ヤクルト戦力外から5年。飯原誉士が独立リーグで最も驚いた選手同士の関係 (4ページ目)

  • 島村誠也●文・写真 text & photo by Shimamura Seiya

 打撃練習を見守る飯原コーチのもとに、福川将和バッテリーコーチ、畠山和洋打撃コーチ、中澤雅人マネージャーなど懐かしい面々が集まり笑っている。

「友だちがたくさんいた」

 ベンチに戻ってきた飯原コーチはスタッフにそう言って笑顔を見せた。

「本当に久々の再会でした。同じ指導者として、練習方法について少し聞いたくらいで、あとは普通に世間話ばかり。こんなこともあったんだよとか(笑)」

ヤクルトの選手との差

 試合は「自己アピールをテーマに、しっかり準備をして打席に入ろう」と臨むも、1対4で敗れた。

「気持ちが強く出すぎちゃいましたね。早いカウントから空振りしてもいいところで当てちゃったり。反省点はいろいろありますが、気持ちのバランスと準備力ですよね。ヤクルトの選手たちはネクストで待っている時でも、1球1球を無駄にせずタイミングをとっていました。

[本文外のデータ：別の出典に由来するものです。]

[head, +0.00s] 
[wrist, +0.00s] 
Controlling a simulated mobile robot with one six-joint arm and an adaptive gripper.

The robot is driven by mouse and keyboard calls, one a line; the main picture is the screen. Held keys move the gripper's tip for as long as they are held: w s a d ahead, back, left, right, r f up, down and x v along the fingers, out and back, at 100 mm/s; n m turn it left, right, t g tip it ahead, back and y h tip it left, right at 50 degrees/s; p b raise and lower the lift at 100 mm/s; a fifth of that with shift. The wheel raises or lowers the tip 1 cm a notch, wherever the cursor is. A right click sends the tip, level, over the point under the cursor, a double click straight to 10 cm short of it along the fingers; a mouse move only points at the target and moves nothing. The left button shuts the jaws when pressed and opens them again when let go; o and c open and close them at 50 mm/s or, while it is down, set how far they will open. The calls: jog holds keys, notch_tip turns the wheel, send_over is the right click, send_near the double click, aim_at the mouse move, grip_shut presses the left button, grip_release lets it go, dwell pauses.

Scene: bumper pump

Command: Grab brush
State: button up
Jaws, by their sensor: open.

そのあたりの準備力の差であったり、いいところは真似していこうと、試合後のミーティングで伝えました」

 そして飯原コーチは「本当にありがたい試合でした」と言って続けた。

「打てた選手もいますし、そこは自信になったんじゃないかと。やっぱり目指している場所のチームとの試合ですから。そこの収穫はありました」

 将来的に、NPBの指導者になりたいという目標はあるのだろうか。

「もちろんその気持ちはあります。日本の野球の最高峰の場所でたくさんの経験をしてみたい思いはあります。でも、今日のようにNPBのコーチと情報交換はできるし、場所は違えどやっていることは近いですし、どこでやろうが野球は野球ですから。

 家族の理解もあって、今は栃木から......このチームだけでなく高校、大学とひとりでも多くのNPB選手が出てほしいと思ってやっています。やっぱり選手たちはかわいいですから。あの子たちの親父みたいな感じですよ(笑)」

 今年からコーチ専任になったとはいえ、現役引退について聞くと「まだ発表はしてないです」と笑った。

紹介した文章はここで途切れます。